__Aim of the task__: Count the lines that hold the string "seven". Reply with the number alone.

__Supplied entries__:
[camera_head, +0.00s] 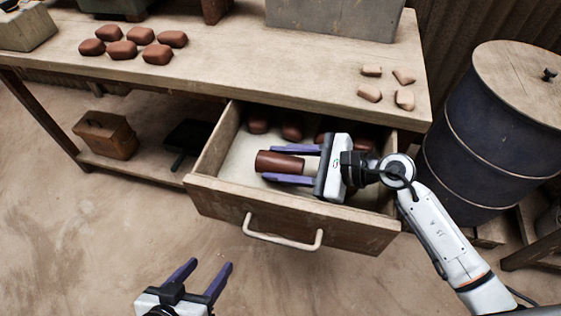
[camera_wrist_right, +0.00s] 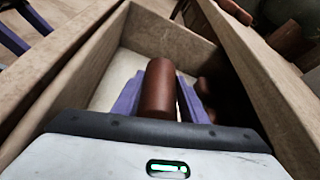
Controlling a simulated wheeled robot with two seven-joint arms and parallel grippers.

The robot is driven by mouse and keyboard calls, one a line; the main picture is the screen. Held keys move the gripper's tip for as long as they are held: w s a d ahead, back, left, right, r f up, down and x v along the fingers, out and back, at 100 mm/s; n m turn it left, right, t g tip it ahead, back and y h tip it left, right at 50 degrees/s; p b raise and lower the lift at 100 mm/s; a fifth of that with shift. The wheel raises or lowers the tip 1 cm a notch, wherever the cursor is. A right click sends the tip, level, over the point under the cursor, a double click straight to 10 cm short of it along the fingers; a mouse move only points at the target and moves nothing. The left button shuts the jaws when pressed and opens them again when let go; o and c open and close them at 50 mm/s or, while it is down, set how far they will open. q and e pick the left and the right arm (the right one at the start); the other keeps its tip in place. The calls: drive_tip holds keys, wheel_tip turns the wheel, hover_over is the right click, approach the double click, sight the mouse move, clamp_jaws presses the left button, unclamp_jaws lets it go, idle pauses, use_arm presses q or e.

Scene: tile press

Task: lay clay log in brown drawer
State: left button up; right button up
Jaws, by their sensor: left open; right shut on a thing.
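The brown drawer (camera_head: 290,222) is pulled out of the wooden bench, with a metal handle on its front. A reddish-brown clay log (camera_head: 279,162) is inside the drawer's outline, between the purple fingers of my right gripper (camera_head: 292,165). In the right wrist view the log (camera_wrist_right: 158,90) lies between both fingers, over the pale drawer floor (camera_wrist_right: 118,75). I cannot tell whether it touches the floor. Other clay logs (camera_head: 292,128) lie at the back of the drawer, partly under the bench top. My left gripper (camera_head: 208,268) is open and empty, in front of the drawer.
The bench top (camera_head: 250,65) carries several brown clay lumps (camera_head: 122,49), several pale pieces (camera_head: 369,93) and a grey block (camera_head: 335,18). A blue barrel (camera_head: 490,140) stands at the right. A wooden box (camera_head: 106,135) sits on the lower shelf. The floor at left is clear.

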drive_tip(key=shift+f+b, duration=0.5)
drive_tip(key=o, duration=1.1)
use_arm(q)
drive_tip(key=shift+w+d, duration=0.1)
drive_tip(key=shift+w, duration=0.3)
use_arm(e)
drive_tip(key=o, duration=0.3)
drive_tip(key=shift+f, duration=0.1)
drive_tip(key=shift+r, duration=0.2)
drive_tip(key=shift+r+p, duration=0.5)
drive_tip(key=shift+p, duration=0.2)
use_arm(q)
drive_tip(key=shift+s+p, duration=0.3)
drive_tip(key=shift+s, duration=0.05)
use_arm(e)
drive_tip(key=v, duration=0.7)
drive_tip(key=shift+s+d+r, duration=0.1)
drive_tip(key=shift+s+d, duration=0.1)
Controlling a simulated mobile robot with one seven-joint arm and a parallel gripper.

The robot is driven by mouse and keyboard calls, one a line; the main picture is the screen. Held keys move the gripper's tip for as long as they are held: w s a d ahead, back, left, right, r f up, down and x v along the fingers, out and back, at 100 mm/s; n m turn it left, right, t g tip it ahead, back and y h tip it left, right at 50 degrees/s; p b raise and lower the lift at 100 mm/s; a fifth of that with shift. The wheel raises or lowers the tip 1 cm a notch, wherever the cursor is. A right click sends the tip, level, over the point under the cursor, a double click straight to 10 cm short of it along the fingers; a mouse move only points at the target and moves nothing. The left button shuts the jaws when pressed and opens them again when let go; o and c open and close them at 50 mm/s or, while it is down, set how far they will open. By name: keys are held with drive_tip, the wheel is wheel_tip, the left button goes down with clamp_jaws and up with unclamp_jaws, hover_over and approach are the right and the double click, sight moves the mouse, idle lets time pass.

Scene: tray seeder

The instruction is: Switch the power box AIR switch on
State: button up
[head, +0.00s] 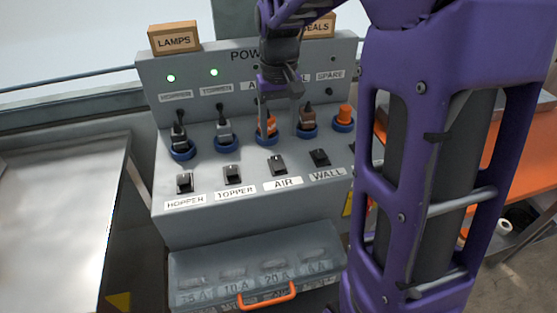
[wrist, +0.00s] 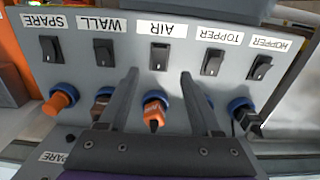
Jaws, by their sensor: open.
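The grey power box (head: 215,110) stands in front of me with a row of black rocker switches. The AIR switch (head: 277,164) sits above its AIR label, between TOPPER and WALL. In the wrist view the AIR switch (wrist: 160,55) is upside down at top centre; I cannot tell its position surely. My gripper (head: 279,128) is open over the socket row. In the wrist view its fingertips (wrist: 159,75) are apart, one on each side of the line to the AIR switch, with the orange plug (wrist: 154,112) showing between them. The AIR lamp is hidden behind my gripper.
The HOPPER lamp (head: 171,78) and TOPPER lamp (head: 214,72) glow green. Plugs in blue-ringed sockets stand close around my fingers. The TOPPER switch (head: 232,174) and WALL switch (head: 319,157) flank AIR. A fuse case (head: 205,263) with an orange handle lies below.

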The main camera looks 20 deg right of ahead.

__Task solution__: 2